EDITORIA / ARIECCO IL RIFORMISTA GRIFFATO ALFREDO ROMEO

Ariecco il Riformista. Torna in pista il quotidiano arancione ideato da Claudio Velardi, l’uomo che nei tempi d’oro “sussurrava” a Massimo D’Alema.

Ed è lo stesso, inossidabile Velardi che tesse la nuova tela: è lui, infatti, il regista dell’incontro tra il direttore in pectore, Piero Sansonetti e l’editore pronto a scendere in campo, il re del multiservice Alfredo Romeo.

Piero Sansonetti. Sopra Claudio Velardi e, a destra, Alfredo Romeo

A dare la notizia proprio l’ex direttore di Liberazione e del Dubbio. In un’intervista al Corriere della Sera spiega che “il Riformista guarda a un’area di centrosinistra e riformista, appunto, che non vuole essere dominata dalla paura, dall’astio verso gli altri, dalla vergogna della ricchezza”.

Uno dei temi forti sarà “il complesso di inferiorità della sinistra che sa inseguire solo la destra o la magistratura”. A proposito di giustizia, “il Riformista non pubblicherà mai le intercettazioni captate con il trojan e il garantismo varrà per tutti, per i re e per i rom, come mi ha assicurato l’editore”.

 

RIFORMISTA STORY

Velardi socio fondatore, in compagnia di Antonio Polito: entrambi ex comunisti, entrambi napoletani (e guarda caso anche il casertano Alfredo Romeo, da giovane, aveva in tasca la tessera del Pci). Ma nella prima formazione societaria, siamo nel 2002, entra subito la famiglia Angelucci a bordo della Tosinvest: è la dinasty che fa capo al re della sanità Giampiero Angelucci, poi tra le fila di Forza Italia. Tosinvest acquista il 49 per cento delle azioni, per poi comprare l’intero pacchetto nel 2006.

Un anno di snodo, il 2006, per le vicende del Riformista.Polito deve lasciare la poltrona di direttore perché alle politiche è stato eletto issando il simbolo della Margherita.

Gli subentra Stefano Cingolani, il quale però resta in sella solo pochi mesi, visto che addirittura a giugno 2006 passa il testimone a Paolo Franchi, firma del Corsera

Stefano Cingolani

Come mai un ribaltone così improvviso? Perché il nome di Cingolani finisce nel calderone della maxi inchiesta sui dossieraggi dei Servizi Segreti quando al vertice sedeva Nicolò Pollari, affiancato dal fedelissimo Pio Pompa.

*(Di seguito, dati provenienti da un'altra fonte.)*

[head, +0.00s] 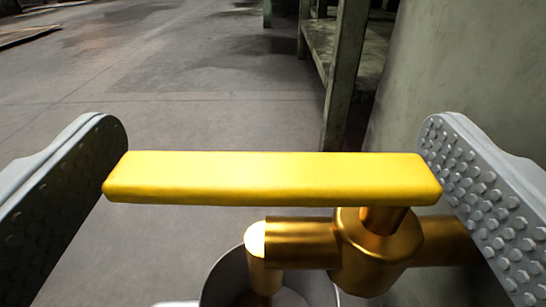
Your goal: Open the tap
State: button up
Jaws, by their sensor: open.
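The tap (375,262) is brass, with a spout that bends down at the left and a pipe that runs off to the right. Its yellow lever handle (270,178) lies level across the middle of the head view, on top of the brass stem. My gripper (272,160) is open, one studded grey finger on each side of the view. The handle's two ends lie between the fingers, close to them. I cannot tell whether either finger touches it. The handle hides part of the stem.
A grey round container (215,285) stands below the spout. A grey-green wall or panel (450,75) rises at the right. A metal bench frame (345,70) stands behind. The concrete floor (200,80) is mostly clear at the left and back.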

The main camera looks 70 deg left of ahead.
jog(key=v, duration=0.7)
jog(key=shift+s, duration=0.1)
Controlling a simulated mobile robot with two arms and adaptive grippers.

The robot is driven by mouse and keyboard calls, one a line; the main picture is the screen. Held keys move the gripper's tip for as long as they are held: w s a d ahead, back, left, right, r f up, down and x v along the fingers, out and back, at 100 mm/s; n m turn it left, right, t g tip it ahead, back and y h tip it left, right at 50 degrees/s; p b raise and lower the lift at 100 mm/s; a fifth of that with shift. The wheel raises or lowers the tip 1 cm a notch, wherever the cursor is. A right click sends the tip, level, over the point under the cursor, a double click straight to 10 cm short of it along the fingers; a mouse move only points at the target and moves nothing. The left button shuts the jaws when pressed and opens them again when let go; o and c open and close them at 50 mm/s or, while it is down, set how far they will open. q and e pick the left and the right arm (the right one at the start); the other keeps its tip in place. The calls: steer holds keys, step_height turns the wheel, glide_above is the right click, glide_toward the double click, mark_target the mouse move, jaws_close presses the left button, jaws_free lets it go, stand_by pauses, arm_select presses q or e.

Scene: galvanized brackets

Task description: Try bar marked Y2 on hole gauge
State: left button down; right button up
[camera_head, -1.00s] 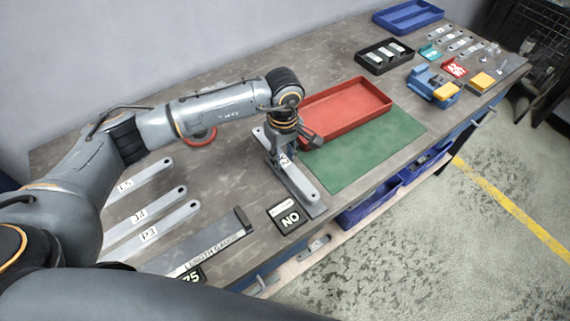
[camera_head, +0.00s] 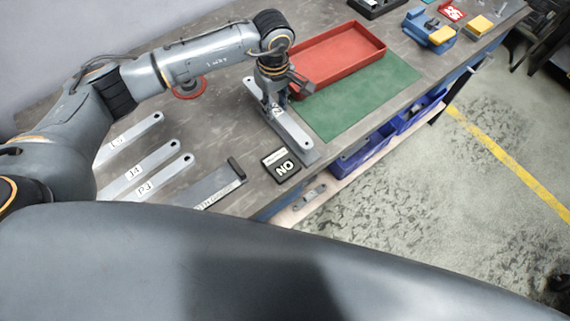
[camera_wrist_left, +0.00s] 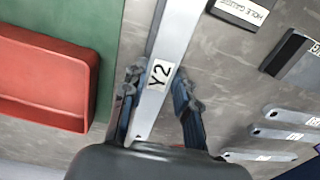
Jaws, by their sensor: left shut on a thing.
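The bar marked Y2 (camera_wrist_left: 173,38) is a long pale metal strip with a white label. It also shows in the head view (camera_head: 295,131). My left gripper (camera_head: 272,95) is shut on it, with its two fingers (camera_wrist_left: 157,108) either side of the bar near the label in the wrist view. My right gripper is out of view.
The length gauge (camera_head: 207,187) and several labelled bars (camera_head: 150,160) lie to the left. A red tray (camera_head: 338,55) and green mat (camera_head: 365,100) are to the right. Blue bins (camera_head: 360,163) hang below the edge.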

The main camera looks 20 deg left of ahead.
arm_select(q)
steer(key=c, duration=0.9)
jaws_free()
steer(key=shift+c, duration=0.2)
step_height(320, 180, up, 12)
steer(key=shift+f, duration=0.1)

Indagando sul rapimento dell’iman Abu Omar, i magistrati milanesi (in prima fila Armando Spataro) scoprono casualmente il super archivio del Sismi in via Nazionale, a Roma, dove sono custoditi centinaia e centinaia di dossier su magistrati, giornalisti, politici che “davano fastidio” e andavano “attenzionati”, perché potenzialmente “ostili” al governo dell’epoca targato Berlusconi.

Era Pio Pompa a confezionare i dossier sui “nemici” (uno di essi venne dedicato proprio alla Voce, ritenuta una sora di “cupola” della disinformazione e trait d’union con ampi settori della magistratura!) e per svolgere questo delicato compito si avvaleva della collaborazione di alcuni giornalisti con i quali era in continuo contatto. Pompa di volta in volta chiedeva di “pompare” – è il caso di dirlo – alcune notizie, e in non pochi casi di redigere anche dossier e memorie per il suo ufficio.

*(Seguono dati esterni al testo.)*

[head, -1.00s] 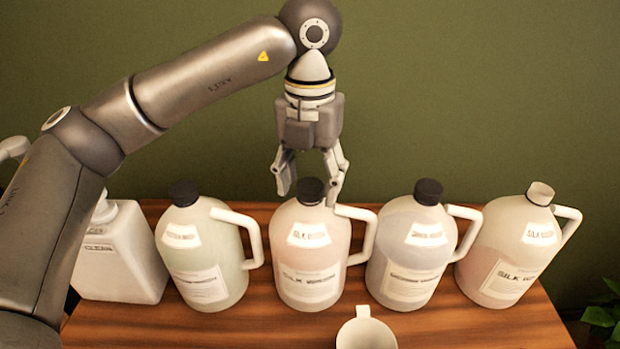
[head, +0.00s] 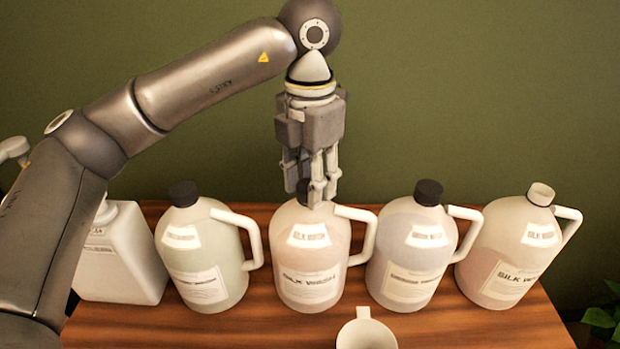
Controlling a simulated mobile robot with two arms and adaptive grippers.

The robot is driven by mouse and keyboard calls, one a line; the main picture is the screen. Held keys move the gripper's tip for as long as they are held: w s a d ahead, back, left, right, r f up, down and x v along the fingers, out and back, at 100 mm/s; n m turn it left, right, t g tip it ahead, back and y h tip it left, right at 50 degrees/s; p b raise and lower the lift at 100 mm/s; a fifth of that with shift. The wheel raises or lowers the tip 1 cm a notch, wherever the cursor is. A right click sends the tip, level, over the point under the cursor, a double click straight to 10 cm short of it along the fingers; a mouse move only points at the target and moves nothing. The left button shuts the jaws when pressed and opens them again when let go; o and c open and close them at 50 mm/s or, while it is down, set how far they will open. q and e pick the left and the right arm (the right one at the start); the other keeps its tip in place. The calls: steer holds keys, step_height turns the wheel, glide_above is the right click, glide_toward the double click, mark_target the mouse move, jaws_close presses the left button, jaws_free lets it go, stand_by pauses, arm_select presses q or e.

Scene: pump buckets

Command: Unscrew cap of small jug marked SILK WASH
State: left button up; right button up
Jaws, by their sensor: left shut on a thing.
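The jug marked SILK WASH (head: 311,262) stands upright on the wooden table, second from the left in the row of handled jugs. It holds a pinkish liquid and has a black cap (head: 303,190) on its neck. My left gripper (head: 311,188) points straight down over it, its fingers shut on the cap and hiding much of it. Another jug with a SILK WASH label (head: 515,255) stands at the far right; it has a pale cap (head: 540,194). My right gripper is not in view.
Handled jugs with black caps stand on both sides, one at the left (head: 202,262) and one at the right (head: 412,255). A white square bottle (head: 120,260) is at the far left. A white cup (head: 366,333) sits at the front. A plant (head: 603,318) is at lower right.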

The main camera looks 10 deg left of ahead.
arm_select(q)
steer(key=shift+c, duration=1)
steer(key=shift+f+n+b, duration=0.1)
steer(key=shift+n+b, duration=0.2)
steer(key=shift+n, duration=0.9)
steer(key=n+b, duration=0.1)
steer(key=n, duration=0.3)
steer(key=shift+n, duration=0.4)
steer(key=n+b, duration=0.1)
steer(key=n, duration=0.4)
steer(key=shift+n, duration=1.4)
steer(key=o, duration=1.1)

Il più gettonati, tra i giornalisti, l’agente Betulla, ovvero Renato Farina, oggi firma di punta di Libero: Farina venne radiato e poi reintegrato dall’Ordine, ma non ha mai subito conseguenze penali, come del resto tutti gli altri giornalisti.

Fra cui Oscar Giannino, Andrea Purgatori e, appunto, Cingolani. Il quale, nel periodo bollente della direzione al Riformista, trova il tempo di tenersi a strettissimo contatto con l’amico Pompa. Nei fascicoli d’inchiesta milanesi, ad esempio, tra il 24 e il 27 maggio 2006 risultano ben nove telefonate intercorse tra i due.

Italo Bocchino

E anche appena lasciata la direzione continuano a sentirsi. Come il 7 giugno, quando parlano di Franchi che ha appena preso il suo posto. Cingolani, nella conversazione, si lamenta di un articolo del Foglio, “E poi, perché arriva Franchi qui e chi… chi lo vuole… chi l’ha sostenuto… l’operazione è quella che dicevo io… Macaluso e Napolitano”.

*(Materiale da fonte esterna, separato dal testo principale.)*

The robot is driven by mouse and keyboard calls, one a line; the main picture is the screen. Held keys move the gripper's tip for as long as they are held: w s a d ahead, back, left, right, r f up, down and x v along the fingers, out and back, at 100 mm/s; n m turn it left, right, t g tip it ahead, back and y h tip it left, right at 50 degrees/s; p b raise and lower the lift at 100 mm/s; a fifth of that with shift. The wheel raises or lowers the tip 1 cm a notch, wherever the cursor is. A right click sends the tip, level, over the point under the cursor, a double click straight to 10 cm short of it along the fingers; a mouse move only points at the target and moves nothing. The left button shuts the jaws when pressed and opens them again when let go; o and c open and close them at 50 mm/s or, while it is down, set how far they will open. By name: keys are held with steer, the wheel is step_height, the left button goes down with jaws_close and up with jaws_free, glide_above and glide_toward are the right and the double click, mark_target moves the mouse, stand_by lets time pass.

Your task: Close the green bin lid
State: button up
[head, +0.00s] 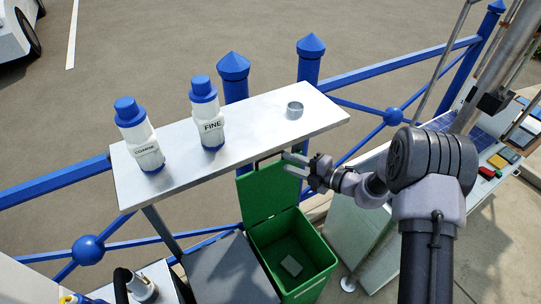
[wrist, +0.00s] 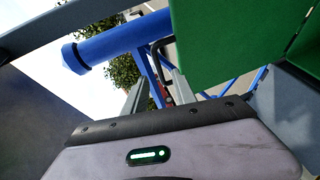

Due giorni dopo, il 9 giugno. Pompa: “C’abbiamo un sacco di cose da fa’, ma proprio tante”. E Cingolani: “la prossima settimana tratto l’uscita… vabbe’, queste cose le scriveremo altrove… diciamo che di economia sto a posto e di esteri, di sicurezza, so’ una firma, bisogna trovare un luogo dove scrivere”. Pompa: “Non ti preoccupare, hai capito?”.

Ma torniamo alla story del quotidiano. Che gli Angelucci comprano in toto, pur essendo i proprietari anche di Libero. Ed è per questo motivo che devono restituire i contributi per l’editoria di due anni, quando erano titolari di entrambe le testate, circostanza espressamente vietata dalla normativa (cioè non si possono prendere i contributi pubblici con due testate).

Chiude battenti, il Riformista, con la direzione affidata ad Emanuele Macaluso,nel 2012.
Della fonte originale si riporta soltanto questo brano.